Bir kongreyi engelleme hiç bu kadar hoyratça yapılmamıştır. Devlet de eskiden daha ince çalışırdı. Artık bu kaygıyı gütmüyor bile. Bu bizi bir parça üzer ama öte yandan kararlılığımız çoğaltır ve ne kadar doğru yolda olduğumuzun kanıtı olur.

HDK bileşenlerine dönük bu sabah yapılan operasyonun son bulmasını istiyoruz. Bununla diz çökmeyeceğimizi artık anlamış olmalılar. Ama devlet dediğiniz şey biraz da aptallıkla bezelidir. Anlamıyorlar ama anlatacağız.

Gazetecilerin sorularını da yanıtlayan Önder TTB ile ilgili soruya şu yanıtı verdi:

Buradan çıkacak sonuç tahammülsüzlük ve çok önemli bir gösterge. Nedir? Hükümet milliyetçiliği ırkçılık temeline oturtup kendi tekeline almak istiyor.

Barolar Birliği Başkanının itiraz ediş metnini herkesin okumasını öneririm. Bu yapılanın Türklüğe falan değil özgürlük alanına demokrasiye müdahale olduğunu fark edememiş, içindeki Kürt nefretiyle konuşup duruyor. Bu meseleye böyle mi karşı çıkıyorsunuz. Matruşka gibi açıyorsunuz içinden her şey çıkıyor ama bir tek hukuk çıkmıyor. 

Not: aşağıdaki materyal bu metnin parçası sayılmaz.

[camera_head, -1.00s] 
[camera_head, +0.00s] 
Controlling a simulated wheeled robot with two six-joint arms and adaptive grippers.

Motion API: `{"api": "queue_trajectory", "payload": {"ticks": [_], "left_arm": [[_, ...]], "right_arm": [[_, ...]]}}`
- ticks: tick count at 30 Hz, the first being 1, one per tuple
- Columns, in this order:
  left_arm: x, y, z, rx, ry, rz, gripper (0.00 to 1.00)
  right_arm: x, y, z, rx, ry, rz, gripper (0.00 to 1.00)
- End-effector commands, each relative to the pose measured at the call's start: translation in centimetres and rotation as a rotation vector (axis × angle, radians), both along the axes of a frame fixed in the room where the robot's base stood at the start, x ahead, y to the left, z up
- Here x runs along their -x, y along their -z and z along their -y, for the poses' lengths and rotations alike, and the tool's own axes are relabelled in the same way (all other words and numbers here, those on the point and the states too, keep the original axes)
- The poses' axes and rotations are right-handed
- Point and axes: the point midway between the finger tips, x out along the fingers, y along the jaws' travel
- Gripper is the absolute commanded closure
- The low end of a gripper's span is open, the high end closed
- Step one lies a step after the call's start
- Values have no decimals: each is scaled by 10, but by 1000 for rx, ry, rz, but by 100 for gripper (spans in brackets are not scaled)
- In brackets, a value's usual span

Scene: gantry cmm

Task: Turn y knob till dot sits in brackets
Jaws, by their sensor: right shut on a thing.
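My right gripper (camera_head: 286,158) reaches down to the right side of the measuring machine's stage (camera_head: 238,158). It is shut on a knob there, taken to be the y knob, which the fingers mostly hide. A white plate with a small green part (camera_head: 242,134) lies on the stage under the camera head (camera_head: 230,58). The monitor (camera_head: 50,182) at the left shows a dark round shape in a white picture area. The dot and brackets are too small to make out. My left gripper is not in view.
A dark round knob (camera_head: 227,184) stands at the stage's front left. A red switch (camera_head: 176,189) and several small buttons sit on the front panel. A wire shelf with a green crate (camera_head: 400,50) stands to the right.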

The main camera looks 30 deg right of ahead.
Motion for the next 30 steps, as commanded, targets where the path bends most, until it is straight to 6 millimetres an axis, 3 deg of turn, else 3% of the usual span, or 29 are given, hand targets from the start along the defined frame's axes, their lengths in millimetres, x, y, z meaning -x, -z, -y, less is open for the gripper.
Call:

Bu ülkede Türklük hacir altında. Kürt direnmeyi, özgürleşmeyi çok ağır bedeller ödeyerek gerçekleştirdi. Baskı sadece bugünün meselesi değil. Kürt siyasal mücadelesi başladığı günden beri baskıların birinci elden muhatabı oldu. Ama Türklük öyle bir kuşatılmış ki bu ırkçı anlayış tarafından önünde sadece Kürtlüğe düşmanlık var. Türk’sen “ekonomi yoksullaşmayı artırıyor” diyemezsiniz, basit bir ekonomik eleştiri getiremezsiniz.

Milliyetçilik diye bize satılmaya çalışılan, resmi olan Türk milliyetçiliği değil bu. Bu devlet milliyetçiliği. Kadın cinayetleriyle ilgili, geleceksizleştirilmiş gençlikle ilgili, demokrasi ile ilgili bir şey söyleyemezsiniz Türkseniz. Ama Kürt’e istediğinizi söyleyebilirsiniz Türklük böyle hacir altında. Onun için Barolar Birliği başkanının varsa aklı oturup 3 dakika da bunu tefekkür etmesini öneriyorum.